Kevin (not the whistleblower’s real name) became concerned that his employer’s general approach of selling products to customers could be seen as mis-selling.  

He raised his concerns to more senior managers at the company but was met with indifference, with a Director telling him he personally would accept the risk of such practices. Kevin felt that there was a real risk the company was breaching the law and deceiving customers. Kevin took his concerns to the Chief Executive – who dismissed the concerns and refused to interact with or acknowledge Kevin from this point onwards. This signalled to other senior managers in the organisation that it was acceptable to victimise Kevin. Managers now treated Kevin with disdain and contempt. People in the organisation who he knew and liked would now be rude to him. A non-executive director who Kevin tried to approach, to discuss both his concerns and the way he was being treated, refused to speak with him. 

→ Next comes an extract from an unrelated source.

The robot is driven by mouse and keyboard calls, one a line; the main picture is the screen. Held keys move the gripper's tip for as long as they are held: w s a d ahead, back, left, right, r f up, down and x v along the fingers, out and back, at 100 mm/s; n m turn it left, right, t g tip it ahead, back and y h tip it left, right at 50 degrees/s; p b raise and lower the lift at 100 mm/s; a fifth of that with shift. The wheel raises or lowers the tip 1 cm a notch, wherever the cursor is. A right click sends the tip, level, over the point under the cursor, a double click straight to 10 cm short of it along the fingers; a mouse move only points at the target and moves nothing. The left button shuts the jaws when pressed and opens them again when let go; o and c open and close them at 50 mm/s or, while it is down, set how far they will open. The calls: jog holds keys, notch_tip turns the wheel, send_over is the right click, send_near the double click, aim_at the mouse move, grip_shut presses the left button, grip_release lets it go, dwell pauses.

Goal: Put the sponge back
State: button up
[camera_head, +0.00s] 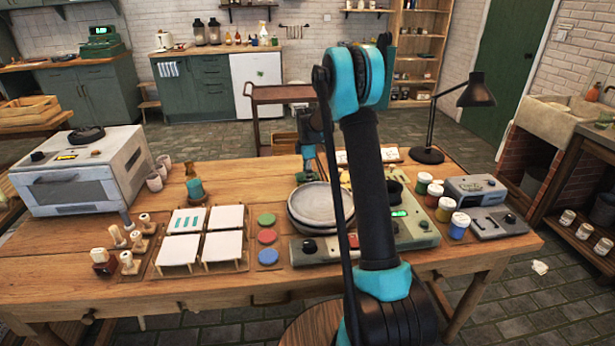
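No sponge can be made out with certainty. Several small wooden-handled pieces with pale tops (128,243) stand at the table's left front; I cannot tell if any is the sponge. My gripper (309,157) is beyond the grey bowls (318,205), hanging down from my arm. It is small and dark with teal parts; whether its fingers hold anything is unclear. A white square plate with teal stripes (186,219) stands beside several plain white ones (222,246). Green (266,219), red (267,236) and blue (268,256) round pads lie right of the plates.
A white oven (80,172) fills the table's left end. A teal-and-brown bottle-like item (195,188) stands behind the plates. Paint jars (459,226), a grey device (477,191) and a black lamp (430,155) stand at the right. My arm hides part of the green-grey device (413,228).

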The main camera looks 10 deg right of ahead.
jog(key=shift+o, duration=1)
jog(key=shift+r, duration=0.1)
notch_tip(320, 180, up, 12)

Kevin, a talented employee, eventually felt he had no other choice but to leave the organisation – which lost not just a valued and experienced staff member, but also the opportunity to address and correct extremely important reputational and regulatory failings. 

The consequences for the organisation were severe. The regulator launched an expensive investigation which the organisation had to conduct. The CEO and the Director were both removed from their roles. 

The investigation led to a multi-million pound fine, and significant individual payments for customers impacted by the failures.  

Much of this could have been avoided if action had been taken when Kevin spoke up.